REQUIRED TASK: Go through the records and extract every line with the word "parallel".

SUPPLIED DATA:
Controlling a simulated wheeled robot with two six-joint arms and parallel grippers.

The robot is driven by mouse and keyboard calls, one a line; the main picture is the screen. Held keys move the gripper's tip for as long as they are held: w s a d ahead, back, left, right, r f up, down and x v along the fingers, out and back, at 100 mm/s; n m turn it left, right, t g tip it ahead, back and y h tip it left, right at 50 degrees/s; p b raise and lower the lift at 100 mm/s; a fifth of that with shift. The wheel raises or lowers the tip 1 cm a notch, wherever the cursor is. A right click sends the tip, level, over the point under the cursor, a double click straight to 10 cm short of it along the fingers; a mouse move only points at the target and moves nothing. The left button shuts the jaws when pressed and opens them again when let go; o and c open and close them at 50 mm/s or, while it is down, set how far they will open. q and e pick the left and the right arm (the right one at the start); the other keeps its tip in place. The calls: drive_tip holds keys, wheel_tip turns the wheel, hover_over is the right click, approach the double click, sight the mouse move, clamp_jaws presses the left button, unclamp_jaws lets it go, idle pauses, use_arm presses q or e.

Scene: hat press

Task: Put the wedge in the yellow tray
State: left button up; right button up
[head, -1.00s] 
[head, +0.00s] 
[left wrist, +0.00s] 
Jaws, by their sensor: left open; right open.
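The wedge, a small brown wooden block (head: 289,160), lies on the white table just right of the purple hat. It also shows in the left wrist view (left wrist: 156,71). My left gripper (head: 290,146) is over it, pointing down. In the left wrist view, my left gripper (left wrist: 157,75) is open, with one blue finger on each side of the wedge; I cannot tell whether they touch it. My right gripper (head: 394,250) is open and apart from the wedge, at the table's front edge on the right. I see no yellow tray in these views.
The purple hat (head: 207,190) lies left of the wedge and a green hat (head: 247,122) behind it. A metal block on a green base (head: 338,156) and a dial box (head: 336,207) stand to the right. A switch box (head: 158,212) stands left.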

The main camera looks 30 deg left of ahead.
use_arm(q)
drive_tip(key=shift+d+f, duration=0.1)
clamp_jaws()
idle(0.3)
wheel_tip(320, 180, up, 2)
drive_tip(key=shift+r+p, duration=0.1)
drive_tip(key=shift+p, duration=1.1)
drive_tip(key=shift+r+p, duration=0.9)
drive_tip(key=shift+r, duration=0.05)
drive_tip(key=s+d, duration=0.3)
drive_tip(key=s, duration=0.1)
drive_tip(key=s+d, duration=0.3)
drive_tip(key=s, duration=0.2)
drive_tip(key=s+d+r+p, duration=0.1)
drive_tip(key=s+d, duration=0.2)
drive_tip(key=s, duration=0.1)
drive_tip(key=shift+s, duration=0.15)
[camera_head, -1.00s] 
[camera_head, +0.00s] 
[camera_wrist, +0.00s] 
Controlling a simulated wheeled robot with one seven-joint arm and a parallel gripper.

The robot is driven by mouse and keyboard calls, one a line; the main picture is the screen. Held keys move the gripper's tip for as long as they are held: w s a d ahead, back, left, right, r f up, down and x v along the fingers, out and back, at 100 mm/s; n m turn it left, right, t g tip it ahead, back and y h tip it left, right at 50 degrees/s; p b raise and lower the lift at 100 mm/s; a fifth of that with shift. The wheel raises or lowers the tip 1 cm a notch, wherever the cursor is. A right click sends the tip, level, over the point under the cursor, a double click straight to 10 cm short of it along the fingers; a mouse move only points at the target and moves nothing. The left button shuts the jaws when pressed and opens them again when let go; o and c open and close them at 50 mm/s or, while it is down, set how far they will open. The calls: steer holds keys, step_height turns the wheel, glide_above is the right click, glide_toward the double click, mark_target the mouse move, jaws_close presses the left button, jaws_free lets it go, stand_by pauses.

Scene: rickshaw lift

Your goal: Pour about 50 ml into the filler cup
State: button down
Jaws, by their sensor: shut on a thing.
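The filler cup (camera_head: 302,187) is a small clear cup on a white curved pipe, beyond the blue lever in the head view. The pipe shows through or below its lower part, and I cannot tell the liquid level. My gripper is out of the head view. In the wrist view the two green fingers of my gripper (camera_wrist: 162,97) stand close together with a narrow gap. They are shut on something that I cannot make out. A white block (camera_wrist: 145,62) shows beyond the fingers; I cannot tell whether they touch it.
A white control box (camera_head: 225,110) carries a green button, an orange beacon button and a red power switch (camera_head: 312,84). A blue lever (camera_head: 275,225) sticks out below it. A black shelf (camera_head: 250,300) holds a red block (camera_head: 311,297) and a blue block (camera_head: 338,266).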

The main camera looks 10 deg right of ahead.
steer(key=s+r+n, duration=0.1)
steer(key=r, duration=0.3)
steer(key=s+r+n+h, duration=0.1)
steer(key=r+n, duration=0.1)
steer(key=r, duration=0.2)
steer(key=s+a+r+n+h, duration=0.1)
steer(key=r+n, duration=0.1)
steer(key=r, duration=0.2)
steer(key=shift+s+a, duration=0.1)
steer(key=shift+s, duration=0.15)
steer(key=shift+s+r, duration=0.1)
* * *
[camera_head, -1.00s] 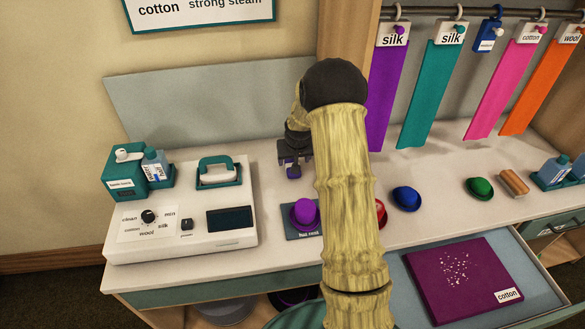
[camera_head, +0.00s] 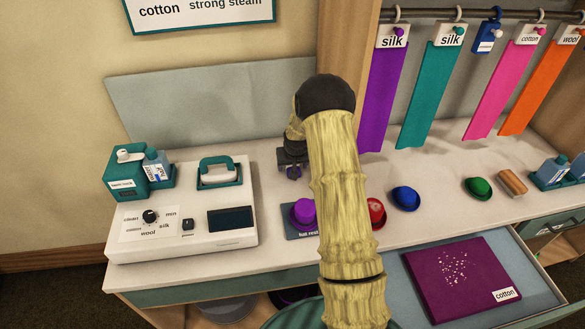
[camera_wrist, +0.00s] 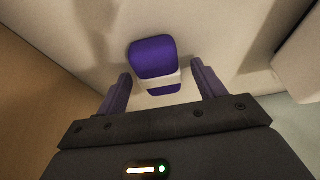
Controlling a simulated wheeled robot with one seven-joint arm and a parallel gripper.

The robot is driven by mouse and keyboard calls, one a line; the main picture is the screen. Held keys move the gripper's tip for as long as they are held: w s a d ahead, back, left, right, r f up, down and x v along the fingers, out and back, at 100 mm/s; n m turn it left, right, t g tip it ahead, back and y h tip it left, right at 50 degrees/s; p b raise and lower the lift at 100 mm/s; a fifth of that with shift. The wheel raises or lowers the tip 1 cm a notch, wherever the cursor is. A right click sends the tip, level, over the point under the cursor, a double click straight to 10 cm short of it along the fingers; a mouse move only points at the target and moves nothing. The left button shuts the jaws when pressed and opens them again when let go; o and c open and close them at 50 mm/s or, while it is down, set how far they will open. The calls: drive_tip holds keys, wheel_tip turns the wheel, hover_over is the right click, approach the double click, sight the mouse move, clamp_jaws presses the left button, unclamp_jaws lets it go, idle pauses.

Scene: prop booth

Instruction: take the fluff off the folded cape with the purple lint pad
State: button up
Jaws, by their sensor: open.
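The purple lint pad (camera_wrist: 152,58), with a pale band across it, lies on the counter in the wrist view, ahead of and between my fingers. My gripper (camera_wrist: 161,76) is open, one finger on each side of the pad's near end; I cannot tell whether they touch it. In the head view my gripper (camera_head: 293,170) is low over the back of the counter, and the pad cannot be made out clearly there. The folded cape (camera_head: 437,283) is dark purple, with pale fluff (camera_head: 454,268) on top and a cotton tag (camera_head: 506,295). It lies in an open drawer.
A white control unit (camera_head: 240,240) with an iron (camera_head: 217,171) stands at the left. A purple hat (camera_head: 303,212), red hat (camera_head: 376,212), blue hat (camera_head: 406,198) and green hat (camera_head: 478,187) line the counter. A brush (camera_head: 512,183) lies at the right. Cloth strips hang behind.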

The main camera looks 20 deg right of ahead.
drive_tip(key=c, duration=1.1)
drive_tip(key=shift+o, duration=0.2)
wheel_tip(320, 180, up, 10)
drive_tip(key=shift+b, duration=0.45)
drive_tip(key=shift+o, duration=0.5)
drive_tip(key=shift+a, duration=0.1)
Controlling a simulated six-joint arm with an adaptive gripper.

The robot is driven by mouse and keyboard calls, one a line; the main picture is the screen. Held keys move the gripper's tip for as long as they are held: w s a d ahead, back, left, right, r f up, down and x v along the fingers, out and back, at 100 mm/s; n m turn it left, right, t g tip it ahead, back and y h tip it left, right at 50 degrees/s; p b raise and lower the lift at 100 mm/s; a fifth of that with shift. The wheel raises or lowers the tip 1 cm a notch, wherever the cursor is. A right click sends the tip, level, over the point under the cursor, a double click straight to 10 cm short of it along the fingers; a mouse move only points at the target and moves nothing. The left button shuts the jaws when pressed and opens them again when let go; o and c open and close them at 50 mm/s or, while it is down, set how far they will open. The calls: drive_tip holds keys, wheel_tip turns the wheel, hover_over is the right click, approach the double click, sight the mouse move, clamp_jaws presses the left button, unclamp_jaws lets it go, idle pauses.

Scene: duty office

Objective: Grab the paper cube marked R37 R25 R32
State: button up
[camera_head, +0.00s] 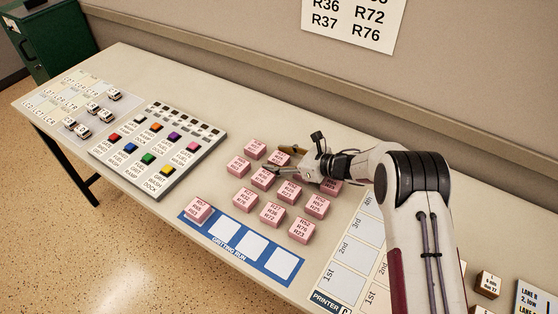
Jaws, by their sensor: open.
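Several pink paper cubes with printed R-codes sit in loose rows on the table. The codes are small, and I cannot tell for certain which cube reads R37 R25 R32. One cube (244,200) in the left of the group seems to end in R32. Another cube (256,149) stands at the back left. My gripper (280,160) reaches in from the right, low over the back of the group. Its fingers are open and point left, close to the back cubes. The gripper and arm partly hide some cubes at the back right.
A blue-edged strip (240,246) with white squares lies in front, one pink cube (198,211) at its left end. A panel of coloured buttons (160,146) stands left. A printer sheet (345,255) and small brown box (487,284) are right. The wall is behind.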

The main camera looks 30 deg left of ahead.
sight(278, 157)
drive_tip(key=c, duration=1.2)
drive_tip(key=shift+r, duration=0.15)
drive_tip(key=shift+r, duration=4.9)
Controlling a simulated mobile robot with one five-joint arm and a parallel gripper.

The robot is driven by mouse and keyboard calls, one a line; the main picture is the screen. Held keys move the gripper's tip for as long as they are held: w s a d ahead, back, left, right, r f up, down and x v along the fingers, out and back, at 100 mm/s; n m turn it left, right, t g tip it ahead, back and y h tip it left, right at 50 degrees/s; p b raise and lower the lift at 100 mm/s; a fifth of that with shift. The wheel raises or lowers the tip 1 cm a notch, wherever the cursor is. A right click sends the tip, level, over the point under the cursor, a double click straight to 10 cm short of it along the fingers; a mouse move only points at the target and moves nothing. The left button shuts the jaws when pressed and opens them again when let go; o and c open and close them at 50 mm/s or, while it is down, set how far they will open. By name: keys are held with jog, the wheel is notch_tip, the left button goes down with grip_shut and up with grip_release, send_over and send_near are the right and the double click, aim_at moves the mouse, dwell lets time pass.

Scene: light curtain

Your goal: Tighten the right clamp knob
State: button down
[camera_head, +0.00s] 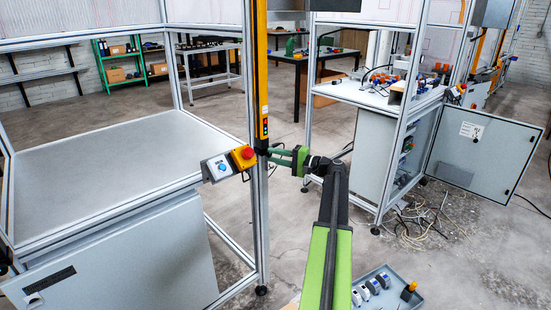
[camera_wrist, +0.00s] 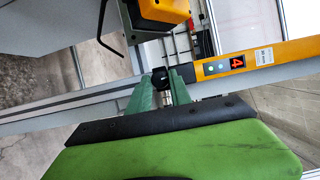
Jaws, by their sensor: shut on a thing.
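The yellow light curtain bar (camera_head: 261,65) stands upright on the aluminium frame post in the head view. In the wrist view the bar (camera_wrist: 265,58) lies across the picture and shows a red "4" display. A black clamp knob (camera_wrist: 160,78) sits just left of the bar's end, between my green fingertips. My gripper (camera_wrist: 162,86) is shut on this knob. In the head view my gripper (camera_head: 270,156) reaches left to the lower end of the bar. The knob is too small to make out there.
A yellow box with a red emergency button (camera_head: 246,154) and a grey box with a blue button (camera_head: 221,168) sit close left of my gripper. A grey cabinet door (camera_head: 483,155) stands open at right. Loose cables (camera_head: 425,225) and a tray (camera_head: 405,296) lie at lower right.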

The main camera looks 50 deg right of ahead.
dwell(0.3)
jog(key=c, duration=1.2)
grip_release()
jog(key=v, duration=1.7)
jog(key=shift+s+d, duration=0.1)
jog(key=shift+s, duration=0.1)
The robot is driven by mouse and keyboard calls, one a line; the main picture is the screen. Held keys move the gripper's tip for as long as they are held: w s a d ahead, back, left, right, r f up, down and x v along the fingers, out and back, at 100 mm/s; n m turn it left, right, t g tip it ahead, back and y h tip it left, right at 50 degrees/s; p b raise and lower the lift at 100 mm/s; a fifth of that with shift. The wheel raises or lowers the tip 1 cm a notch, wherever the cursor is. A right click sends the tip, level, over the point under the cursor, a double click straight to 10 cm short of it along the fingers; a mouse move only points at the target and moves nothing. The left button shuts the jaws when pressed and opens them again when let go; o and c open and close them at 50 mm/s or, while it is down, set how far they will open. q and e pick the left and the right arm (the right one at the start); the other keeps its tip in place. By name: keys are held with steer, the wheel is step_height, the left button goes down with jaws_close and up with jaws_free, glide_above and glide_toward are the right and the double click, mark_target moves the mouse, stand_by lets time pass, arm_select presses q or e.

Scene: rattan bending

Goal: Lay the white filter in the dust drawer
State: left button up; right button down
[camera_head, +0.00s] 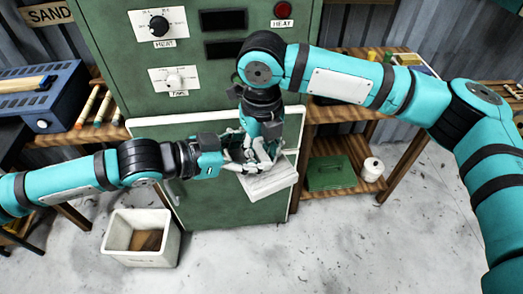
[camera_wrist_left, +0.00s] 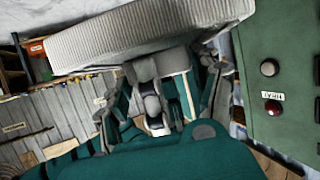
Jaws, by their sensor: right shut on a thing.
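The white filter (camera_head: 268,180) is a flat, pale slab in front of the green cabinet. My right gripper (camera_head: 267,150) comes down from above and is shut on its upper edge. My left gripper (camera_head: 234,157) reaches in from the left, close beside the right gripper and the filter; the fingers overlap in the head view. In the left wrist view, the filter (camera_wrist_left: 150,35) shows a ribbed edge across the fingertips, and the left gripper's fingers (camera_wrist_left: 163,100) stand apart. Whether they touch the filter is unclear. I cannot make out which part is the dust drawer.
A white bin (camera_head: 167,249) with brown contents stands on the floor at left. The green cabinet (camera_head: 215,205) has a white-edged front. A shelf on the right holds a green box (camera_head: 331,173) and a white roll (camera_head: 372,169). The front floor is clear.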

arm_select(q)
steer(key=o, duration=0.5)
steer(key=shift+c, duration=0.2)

TASK OUTPUT:
Controlling a simulated wheeled robot with two six-joint arms and parallel grippers.
Controlling a simulated wheeled robot with one seven-joint arm and a parallel gripper.
Controlling a simulated wheeled robot with one seven-joint arm and a parallel gripper.
Controlling a simulated mobile robot with one five-joint arm and a parallel gripper.

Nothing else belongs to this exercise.